Written by Mark Terry
As a Miami Patent Attorney with an active patent prosecution docket, I feel as if I’ve encountered every possible patent prosecution situation out there. But I was recently faced with a situation I had not previously encountered.
At
issue was my client’s patent application for project management software. The
Examiner at the U.S. Patent and Trademark Office called me to ask if
I would agree to an Examiner’s Amendment, to which I agreed. Subsequently, the
Examiner issues an Examiner’s Amendment and a Notice of Allowance all at once.
But after reviewing the Examiner’s Amendment, I noticed there were a few minor
typos in the Examiner’s amended claims: a space, a semi-colon and the article
“a” were missing from a phrase in the claims. Previously, the only method I had
used to amend claims after Allowance was to file a Continuation or a Request
for Continued Examination and then clear up the claims in the new application.
After doing some research in the Manual for Patent Examining Procedure (MPEP),
however, I found that although the aforementioned approaches are adequate in
cases where substantive amendments must be made to the claims, there is a much
simpler and easier method for making minor claim amendments after Allowance.
MPEP
§714.16 states that “[T]he primary examiner … has authority to enter amendments
submitted after Notice of Allowance of an application which embody merely the
correction of … formal matters in a claim without changing the scope thereof, …
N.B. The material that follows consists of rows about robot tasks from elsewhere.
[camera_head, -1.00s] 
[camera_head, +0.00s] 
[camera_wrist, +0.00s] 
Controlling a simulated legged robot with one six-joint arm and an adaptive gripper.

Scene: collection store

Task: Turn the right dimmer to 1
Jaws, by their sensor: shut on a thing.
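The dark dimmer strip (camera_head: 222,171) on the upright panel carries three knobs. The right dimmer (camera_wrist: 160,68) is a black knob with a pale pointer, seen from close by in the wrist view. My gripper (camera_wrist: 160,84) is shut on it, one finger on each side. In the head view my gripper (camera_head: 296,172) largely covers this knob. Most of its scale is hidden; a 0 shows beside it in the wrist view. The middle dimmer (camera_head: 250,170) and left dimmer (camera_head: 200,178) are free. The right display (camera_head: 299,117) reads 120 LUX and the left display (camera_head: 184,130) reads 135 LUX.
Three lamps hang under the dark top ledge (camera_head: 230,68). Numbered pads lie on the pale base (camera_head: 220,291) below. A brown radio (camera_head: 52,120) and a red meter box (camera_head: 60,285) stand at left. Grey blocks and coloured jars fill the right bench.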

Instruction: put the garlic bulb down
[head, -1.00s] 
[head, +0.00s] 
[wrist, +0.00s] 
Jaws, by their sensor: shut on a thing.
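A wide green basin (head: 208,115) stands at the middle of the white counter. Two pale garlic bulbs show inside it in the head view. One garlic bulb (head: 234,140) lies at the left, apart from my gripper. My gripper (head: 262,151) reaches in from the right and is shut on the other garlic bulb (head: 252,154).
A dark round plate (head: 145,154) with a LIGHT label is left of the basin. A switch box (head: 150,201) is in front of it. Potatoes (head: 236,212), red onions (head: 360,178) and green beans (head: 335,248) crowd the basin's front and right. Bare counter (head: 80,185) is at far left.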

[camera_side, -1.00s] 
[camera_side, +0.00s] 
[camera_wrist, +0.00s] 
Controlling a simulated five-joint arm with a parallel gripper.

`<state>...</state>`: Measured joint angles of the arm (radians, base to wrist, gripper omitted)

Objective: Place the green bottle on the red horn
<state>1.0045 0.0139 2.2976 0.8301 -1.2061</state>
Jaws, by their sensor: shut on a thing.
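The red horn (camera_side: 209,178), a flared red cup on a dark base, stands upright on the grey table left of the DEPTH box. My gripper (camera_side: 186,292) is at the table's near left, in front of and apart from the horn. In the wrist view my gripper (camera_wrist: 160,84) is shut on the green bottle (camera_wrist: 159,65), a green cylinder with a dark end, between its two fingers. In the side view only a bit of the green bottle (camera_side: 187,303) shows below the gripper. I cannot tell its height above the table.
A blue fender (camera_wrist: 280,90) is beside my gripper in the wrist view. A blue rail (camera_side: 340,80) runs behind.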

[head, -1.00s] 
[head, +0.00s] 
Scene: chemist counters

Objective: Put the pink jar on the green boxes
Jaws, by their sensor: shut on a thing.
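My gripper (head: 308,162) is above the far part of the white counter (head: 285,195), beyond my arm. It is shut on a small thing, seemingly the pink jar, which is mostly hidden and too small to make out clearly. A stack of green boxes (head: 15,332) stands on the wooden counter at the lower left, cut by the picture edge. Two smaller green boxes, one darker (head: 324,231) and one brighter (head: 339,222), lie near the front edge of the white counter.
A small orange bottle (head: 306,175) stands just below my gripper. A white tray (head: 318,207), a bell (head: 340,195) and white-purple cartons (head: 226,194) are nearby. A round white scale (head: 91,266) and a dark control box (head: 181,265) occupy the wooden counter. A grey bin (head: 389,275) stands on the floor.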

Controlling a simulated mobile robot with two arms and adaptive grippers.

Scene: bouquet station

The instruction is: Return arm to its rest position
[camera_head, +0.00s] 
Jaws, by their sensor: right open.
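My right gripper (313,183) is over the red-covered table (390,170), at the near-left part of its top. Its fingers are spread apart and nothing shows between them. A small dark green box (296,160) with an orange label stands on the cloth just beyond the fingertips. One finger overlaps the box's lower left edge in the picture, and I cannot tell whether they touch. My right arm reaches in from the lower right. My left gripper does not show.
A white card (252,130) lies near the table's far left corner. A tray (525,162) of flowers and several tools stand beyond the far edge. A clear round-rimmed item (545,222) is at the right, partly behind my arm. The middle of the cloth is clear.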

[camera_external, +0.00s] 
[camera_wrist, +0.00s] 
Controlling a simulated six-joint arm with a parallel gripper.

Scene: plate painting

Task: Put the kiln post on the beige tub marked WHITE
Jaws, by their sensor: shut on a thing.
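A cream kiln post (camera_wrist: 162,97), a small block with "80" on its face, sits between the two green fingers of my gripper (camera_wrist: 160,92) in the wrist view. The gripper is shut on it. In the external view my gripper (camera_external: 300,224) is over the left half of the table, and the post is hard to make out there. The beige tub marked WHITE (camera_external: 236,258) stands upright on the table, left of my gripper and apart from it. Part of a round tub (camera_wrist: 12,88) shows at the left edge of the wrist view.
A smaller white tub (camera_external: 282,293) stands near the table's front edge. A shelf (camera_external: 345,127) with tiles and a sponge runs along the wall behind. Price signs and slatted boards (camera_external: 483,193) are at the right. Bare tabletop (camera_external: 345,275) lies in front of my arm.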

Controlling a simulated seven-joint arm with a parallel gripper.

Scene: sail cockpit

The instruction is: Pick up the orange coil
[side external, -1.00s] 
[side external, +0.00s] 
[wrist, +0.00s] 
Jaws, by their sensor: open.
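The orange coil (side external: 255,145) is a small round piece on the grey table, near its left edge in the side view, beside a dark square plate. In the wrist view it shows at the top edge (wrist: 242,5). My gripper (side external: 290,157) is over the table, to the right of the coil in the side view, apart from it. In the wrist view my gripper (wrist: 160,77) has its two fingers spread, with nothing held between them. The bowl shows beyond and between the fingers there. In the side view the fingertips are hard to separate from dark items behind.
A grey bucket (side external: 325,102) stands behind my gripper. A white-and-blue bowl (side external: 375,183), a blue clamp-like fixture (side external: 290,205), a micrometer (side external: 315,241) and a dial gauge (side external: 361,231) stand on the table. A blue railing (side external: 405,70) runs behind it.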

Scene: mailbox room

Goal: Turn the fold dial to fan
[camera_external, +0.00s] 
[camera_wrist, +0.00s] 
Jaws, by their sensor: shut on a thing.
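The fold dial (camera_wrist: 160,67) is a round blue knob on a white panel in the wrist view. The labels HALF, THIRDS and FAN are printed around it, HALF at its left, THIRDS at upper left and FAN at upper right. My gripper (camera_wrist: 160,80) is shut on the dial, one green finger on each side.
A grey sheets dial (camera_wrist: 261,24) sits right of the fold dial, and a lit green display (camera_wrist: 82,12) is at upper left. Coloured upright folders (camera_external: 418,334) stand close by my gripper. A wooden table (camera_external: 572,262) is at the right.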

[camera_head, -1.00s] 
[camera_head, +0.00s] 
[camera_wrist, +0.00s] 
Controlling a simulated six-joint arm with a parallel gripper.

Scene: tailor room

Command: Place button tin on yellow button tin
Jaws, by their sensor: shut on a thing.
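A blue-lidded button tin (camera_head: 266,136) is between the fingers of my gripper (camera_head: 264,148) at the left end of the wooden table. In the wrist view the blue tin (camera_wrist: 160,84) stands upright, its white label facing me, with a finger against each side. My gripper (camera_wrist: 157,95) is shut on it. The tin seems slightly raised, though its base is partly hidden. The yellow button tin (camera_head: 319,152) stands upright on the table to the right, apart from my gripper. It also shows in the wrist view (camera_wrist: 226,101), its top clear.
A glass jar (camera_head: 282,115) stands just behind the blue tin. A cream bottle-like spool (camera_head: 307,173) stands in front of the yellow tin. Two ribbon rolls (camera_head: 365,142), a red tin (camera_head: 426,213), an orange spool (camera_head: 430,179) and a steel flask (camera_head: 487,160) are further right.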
without forwarding to the supervisory patent examiner for approval.” MPEP
§714.16 further states that “where amendments of the type noted are shown … to
require no substantial amount of additional work on the part of the Office,
they may be considered and, if proper, entry may be recommended by the primary
examiner.”
In this case, I simply filed an Amendment After Allowance Under 37 CFR §1.312 and added a semi-colon, the word “a” and a space to certain claims, which does not change the scope of the claims and which required no substantial amount of additional work on the part of the Office. Thus, the Examiner entered my amendment and the patent was issued with no appreciable delay. This illustrates a good tool that should be placed in every patent practitioner’s toolbox.